The dollar upmove has another implication:
Forex gains of ECB holders to reverse
Tata Steel, Bharti Airtel, Reliance Communications etc. showed large forex gains (500 cr. types) in their Q1 results. With a fall in the rupee, the gains will reverse to a certain extent - and perhaps make their results less attractive in comparison. Airtel, without its forex gains, would have made just a 33% gain in profit over last year - high, but not as much as the 100% it did show. Again, for a company with a P/E of 40, even 33% growth isn't all that much.

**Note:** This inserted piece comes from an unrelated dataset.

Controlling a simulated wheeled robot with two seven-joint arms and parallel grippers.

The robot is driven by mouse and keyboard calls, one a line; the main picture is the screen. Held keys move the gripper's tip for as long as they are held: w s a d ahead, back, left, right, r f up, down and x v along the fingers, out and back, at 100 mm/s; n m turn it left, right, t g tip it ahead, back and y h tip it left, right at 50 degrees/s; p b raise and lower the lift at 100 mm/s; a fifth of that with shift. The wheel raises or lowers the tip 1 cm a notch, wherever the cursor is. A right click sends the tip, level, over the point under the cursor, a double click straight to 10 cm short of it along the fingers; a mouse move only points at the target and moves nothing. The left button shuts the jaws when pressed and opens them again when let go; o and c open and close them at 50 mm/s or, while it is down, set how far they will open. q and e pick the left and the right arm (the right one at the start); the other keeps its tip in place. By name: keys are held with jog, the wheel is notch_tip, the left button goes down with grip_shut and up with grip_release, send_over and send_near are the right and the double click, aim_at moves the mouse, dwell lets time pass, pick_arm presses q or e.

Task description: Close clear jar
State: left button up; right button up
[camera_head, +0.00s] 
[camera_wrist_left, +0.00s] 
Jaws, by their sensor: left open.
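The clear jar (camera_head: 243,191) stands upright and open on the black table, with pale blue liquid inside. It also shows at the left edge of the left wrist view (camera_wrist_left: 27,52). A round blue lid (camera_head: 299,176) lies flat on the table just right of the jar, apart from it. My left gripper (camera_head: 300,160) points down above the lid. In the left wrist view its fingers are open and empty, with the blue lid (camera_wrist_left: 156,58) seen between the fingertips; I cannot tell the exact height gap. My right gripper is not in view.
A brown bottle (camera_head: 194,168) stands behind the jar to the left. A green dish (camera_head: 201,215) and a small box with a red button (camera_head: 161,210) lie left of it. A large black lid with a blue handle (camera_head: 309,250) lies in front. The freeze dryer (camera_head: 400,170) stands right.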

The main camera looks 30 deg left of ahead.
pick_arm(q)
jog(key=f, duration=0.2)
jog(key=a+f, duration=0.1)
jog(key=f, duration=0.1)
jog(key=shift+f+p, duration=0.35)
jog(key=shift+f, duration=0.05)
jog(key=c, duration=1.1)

There are other factors that may affect the market very soon: At the end of this month, hedge fund data will show us what kind of redemption pressure is around in the US. While all of this may sound bad, here's a few positive notes:
On a bullish front, US S&P 500 Puts are being bought by the dozen - a move that is bound to cause the market to rise because when a lot of people bet on the market falling, it usually rises.
In India, judging from just the sentiment on the TV channels, there seems to be an extremely high rate of caution. When people are cautious, the market rarely falls very much - as has been proved in the last month. Perhaps it's time to figure out what to buy; some candidates are in the small and mid cap spaces which have been battered much more than the top guys.